──────── SUPPLIED DATA

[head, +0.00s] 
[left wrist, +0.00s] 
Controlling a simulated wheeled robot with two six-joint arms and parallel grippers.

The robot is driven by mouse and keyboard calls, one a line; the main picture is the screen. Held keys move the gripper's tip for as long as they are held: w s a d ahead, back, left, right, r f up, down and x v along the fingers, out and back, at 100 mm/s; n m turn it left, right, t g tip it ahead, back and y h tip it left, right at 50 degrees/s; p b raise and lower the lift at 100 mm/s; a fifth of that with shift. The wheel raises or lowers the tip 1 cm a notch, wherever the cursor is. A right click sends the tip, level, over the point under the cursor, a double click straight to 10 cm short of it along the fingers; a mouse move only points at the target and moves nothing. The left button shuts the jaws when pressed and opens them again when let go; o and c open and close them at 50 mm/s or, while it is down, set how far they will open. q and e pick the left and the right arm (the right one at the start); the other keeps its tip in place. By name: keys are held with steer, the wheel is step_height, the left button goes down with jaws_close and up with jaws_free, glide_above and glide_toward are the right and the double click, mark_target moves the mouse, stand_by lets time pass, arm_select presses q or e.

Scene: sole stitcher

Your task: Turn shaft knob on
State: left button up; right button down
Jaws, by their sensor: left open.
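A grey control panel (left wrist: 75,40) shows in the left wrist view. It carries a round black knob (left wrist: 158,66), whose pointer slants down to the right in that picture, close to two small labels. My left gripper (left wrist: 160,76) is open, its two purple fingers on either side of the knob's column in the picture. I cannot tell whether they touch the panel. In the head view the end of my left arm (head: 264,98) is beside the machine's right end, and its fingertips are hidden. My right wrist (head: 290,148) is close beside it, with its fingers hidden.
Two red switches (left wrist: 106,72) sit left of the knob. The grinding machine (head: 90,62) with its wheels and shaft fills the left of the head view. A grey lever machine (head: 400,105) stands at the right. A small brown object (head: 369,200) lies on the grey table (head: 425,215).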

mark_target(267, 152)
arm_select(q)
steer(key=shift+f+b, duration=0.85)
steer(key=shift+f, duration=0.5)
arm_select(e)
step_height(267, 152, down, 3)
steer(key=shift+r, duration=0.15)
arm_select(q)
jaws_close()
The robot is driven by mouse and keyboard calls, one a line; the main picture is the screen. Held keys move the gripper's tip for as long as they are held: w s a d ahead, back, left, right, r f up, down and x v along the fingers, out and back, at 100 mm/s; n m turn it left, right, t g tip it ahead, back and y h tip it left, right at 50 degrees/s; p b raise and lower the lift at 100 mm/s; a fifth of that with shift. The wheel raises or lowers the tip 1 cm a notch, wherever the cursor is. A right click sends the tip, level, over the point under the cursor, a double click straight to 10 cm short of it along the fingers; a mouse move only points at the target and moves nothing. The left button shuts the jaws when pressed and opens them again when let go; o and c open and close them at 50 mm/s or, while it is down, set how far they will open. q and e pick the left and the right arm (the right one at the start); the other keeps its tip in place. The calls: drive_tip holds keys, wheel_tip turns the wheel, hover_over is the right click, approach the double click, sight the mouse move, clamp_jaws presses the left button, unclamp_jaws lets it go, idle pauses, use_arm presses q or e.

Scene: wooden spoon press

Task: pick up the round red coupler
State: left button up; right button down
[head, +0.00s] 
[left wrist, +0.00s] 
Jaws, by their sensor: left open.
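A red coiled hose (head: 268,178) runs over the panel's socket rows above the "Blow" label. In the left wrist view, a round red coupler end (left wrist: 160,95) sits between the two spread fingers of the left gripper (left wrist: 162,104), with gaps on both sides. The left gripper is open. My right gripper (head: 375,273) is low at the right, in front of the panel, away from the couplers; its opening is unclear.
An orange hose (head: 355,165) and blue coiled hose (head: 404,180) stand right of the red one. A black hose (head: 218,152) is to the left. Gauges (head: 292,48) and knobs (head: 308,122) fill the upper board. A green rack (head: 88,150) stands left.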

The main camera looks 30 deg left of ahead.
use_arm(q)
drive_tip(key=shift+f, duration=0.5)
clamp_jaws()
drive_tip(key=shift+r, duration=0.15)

────────────────

[GIVEN EXERCISE]: Reproduce each line holding the word "Scene".

[TASK ANSWER]:
Scene: sole stitcher
Scene: wooden spoon press

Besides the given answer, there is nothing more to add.